**Task details**
Starting with the line that contains "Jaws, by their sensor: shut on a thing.", write out each line through the end of the listing, unchanged. Output nothing else.

**Given information**

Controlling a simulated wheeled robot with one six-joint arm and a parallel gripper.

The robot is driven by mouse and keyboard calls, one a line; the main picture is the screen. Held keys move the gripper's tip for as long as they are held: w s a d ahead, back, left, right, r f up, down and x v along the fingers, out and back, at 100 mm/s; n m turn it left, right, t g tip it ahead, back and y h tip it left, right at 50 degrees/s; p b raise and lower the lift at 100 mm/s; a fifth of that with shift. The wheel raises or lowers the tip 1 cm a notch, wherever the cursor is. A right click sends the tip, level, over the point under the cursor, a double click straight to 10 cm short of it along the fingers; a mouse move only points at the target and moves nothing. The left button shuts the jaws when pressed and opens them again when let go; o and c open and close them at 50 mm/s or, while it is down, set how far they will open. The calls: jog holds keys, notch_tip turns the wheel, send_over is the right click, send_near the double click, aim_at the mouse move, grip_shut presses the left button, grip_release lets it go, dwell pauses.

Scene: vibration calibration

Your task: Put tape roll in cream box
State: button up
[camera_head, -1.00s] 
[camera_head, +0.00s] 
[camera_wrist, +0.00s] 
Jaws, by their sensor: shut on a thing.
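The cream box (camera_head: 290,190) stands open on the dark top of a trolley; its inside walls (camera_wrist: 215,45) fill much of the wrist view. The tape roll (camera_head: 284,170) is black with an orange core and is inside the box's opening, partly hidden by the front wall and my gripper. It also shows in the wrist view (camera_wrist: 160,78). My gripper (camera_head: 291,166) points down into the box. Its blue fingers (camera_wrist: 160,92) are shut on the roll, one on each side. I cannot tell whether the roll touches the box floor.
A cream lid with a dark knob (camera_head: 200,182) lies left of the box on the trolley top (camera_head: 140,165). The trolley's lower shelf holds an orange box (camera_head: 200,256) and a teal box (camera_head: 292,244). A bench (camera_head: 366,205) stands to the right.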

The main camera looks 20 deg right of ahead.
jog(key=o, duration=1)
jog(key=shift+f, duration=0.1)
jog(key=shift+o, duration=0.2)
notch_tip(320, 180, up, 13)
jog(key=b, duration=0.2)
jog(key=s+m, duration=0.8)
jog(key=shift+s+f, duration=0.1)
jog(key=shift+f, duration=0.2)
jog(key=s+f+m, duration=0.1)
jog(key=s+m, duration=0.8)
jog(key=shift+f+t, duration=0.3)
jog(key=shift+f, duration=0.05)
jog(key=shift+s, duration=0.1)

**Output for this exercise**
Jaws, by their sensor: shut on a thing.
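The cream box (camera_head: 290,190) stands open on the dark top of a trolley; its inside walls (camera_wrist: 215,45) fill much of the wrist view. The tape roll (camera_head: 284,170) is black with an orange core and is inside the box's opening, partly hidden by the front wall and my gripper. It also shows in the wrist view (camera_wrist: 160,78). My gripper (camera_head: 291,166) points down into the box. Its blue fingers (camera_wrist: 160,92) are shut on the roll, one on each side. I cannot tell whether the roll touches the box floor.
A cream lid with a dark knob (camera_head: 200,182) lies left of the box on the trolley top (camera_head: 140,165). The trolley's lower shelf holds an orange box (camera_head: 200,256) and a teal box (camera_head: 292,244). A bench (camera_head: 366,205) stands to the right.

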The main camera looks 20 deg right of ahead.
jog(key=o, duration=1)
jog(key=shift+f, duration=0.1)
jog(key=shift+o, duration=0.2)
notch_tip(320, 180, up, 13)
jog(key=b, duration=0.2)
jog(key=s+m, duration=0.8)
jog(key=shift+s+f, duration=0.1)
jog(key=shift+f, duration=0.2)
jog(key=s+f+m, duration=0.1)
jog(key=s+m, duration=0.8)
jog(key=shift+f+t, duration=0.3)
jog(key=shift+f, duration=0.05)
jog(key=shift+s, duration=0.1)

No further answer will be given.